2011-11-10 Thread d-bugmail
http://d.puremagic.com/issues/show_bug.cgi?id=6930



--- Comment #14 from timon.g...@gmx.ch 2011-11-10 13:58:05 PST ---
(In reply to comment #13)
 (In reply to comment #12)
  (In reply to comment #11)
   You may be misunderstanding me.  I agree this is a bug.  I'll try to be
   clearer:
   
   1. inout(const(T)) should resolve to const(T) or immutable(T) upon exit 
   from
   inout scope.  That it resolves to const(T) right now is a bug.
   
   2. immutable(T) and inout(T) can legally implicitly cast to 
   inout(const(T)). 
   This is an enhancement.
  
  Hm ok. I believe you are right for a possible interpretation of the language
  spec. It states that nothing converts implicitly to inout, that immutable 
  and
  inout convert to const but it does not make any mention of what converts to
  inout const. Ergo it is contradictory and we are both right.
  
  But 1. is not worth fixing if 2. is not implemented, therefore the bugfix
  implies the enhancement. =)
 
 2 can be forced with a cast.  1 cannot be worked around.

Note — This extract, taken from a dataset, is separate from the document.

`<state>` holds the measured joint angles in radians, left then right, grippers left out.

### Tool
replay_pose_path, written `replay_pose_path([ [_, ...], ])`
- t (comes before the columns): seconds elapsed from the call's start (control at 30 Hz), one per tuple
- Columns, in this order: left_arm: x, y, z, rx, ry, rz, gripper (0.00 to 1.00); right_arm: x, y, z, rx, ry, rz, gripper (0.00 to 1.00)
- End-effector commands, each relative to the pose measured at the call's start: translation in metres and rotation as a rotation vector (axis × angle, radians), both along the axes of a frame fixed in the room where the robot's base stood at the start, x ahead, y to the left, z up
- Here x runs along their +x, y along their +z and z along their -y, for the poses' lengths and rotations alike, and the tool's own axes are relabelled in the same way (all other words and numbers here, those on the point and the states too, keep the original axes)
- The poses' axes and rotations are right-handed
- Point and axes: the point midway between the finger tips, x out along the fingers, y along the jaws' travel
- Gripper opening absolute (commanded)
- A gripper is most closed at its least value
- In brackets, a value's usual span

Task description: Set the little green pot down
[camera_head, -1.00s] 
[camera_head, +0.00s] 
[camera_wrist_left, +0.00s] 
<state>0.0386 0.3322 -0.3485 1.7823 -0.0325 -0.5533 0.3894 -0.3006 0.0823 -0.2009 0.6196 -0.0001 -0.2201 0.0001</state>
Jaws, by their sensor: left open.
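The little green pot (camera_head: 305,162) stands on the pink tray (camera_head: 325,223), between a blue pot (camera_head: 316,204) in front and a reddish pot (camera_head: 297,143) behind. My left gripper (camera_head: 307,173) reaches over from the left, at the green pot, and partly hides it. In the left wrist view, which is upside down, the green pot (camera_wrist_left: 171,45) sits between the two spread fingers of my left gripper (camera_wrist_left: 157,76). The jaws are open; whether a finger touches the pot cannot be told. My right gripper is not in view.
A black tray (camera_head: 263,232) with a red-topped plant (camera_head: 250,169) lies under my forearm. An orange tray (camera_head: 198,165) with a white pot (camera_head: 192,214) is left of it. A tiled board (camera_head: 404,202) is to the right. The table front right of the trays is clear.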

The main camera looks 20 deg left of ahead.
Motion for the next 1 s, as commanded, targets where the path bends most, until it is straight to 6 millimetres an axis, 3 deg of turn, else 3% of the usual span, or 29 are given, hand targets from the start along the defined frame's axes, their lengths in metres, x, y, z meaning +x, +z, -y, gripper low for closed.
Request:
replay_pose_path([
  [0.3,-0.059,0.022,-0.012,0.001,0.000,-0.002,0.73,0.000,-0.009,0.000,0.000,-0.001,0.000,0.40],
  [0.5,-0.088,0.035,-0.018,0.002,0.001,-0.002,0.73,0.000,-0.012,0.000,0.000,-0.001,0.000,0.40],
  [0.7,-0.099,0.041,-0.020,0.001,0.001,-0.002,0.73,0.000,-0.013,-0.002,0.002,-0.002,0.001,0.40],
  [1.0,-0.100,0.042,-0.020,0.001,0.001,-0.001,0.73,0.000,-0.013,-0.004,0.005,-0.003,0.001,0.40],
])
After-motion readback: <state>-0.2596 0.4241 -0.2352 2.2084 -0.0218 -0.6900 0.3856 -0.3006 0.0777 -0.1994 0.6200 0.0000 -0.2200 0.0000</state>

1. can be worked around fine in this particular case. Use inout(const(int)[])
for the return type.

It will give const(int)[] instead of const(int[]) for inout=mutable but that is
generally acceptable as those two types implicitly convert to each other.

It will not work for classes though. The workaround is to use structs and
implement the OO shenanigans oneself. Or to drop inout and use templates.